### [Exercise materials]
<<<<

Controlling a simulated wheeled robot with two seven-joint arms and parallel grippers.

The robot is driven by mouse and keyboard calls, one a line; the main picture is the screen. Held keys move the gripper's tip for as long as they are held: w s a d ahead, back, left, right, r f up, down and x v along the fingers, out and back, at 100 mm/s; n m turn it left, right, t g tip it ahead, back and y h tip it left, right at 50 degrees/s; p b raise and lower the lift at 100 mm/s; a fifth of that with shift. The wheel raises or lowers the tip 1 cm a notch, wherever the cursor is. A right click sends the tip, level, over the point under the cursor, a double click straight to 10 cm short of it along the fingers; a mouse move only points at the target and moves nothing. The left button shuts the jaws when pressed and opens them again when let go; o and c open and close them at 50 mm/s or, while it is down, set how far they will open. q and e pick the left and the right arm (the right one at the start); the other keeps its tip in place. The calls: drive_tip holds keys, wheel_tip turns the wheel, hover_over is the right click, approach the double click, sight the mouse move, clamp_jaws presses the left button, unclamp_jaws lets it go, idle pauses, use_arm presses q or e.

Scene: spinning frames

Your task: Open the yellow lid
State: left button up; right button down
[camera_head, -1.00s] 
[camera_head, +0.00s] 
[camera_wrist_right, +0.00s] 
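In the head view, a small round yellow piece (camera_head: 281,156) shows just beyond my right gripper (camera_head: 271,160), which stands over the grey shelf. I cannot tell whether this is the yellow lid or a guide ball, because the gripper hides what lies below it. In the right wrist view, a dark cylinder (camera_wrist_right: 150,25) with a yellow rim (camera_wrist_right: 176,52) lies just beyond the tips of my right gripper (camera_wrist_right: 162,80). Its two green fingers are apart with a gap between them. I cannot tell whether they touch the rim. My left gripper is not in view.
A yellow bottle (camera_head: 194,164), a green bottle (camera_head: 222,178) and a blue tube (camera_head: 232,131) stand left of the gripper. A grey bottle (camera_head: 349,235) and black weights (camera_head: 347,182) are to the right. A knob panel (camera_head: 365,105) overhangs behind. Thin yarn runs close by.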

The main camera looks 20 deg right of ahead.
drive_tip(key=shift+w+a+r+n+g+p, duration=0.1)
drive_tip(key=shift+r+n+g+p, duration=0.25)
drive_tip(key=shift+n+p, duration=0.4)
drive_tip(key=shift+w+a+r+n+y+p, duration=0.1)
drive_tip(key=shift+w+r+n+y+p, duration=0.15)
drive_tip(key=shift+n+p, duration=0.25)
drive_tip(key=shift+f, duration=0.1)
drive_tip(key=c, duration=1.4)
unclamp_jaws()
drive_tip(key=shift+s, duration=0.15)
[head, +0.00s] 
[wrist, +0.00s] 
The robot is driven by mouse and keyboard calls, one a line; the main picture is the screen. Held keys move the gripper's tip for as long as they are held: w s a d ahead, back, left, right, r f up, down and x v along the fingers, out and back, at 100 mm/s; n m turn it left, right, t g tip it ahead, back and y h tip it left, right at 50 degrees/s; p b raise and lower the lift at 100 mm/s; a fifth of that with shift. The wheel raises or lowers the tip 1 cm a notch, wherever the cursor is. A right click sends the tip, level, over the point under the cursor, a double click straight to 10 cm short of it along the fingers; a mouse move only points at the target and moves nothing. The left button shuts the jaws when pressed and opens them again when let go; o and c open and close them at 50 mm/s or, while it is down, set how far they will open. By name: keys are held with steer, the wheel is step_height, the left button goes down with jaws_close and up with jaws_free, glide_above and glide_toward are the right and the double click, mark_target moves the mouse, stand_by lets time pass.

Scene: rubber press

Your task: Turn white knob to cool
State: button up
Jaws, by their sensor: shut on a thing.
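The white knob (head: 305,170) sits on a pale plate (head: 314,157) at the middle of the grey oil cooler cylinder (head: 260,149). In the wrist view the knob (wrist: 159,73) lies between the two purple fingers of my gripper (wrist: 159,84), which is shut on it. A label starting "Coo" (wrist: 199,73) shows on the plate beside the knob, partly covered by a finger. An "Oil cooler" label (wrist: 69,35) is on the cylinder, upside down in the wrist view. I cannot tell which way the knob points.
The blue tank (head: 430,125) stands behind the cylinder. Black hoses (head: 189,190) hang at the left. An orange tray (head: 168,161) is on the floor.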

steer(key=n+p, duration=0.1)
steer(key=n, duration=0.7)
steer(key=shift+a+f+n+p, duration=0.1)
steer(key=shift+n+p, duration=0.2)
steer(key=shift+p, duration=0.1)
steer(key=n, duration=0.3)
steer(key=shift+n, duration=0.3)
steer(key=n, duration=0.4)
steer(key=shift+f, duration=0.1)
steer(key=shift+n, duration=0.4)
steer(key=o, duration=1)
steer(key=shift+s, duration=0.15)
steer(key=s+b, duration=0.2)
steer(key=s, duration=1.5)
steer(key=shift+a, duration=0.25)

>>>>

### [Your instructions]
Search the material above for "Scene". Pull out each line where it shows up.

### [Expected output]
Scene: spinning frames
Scene: rubber press

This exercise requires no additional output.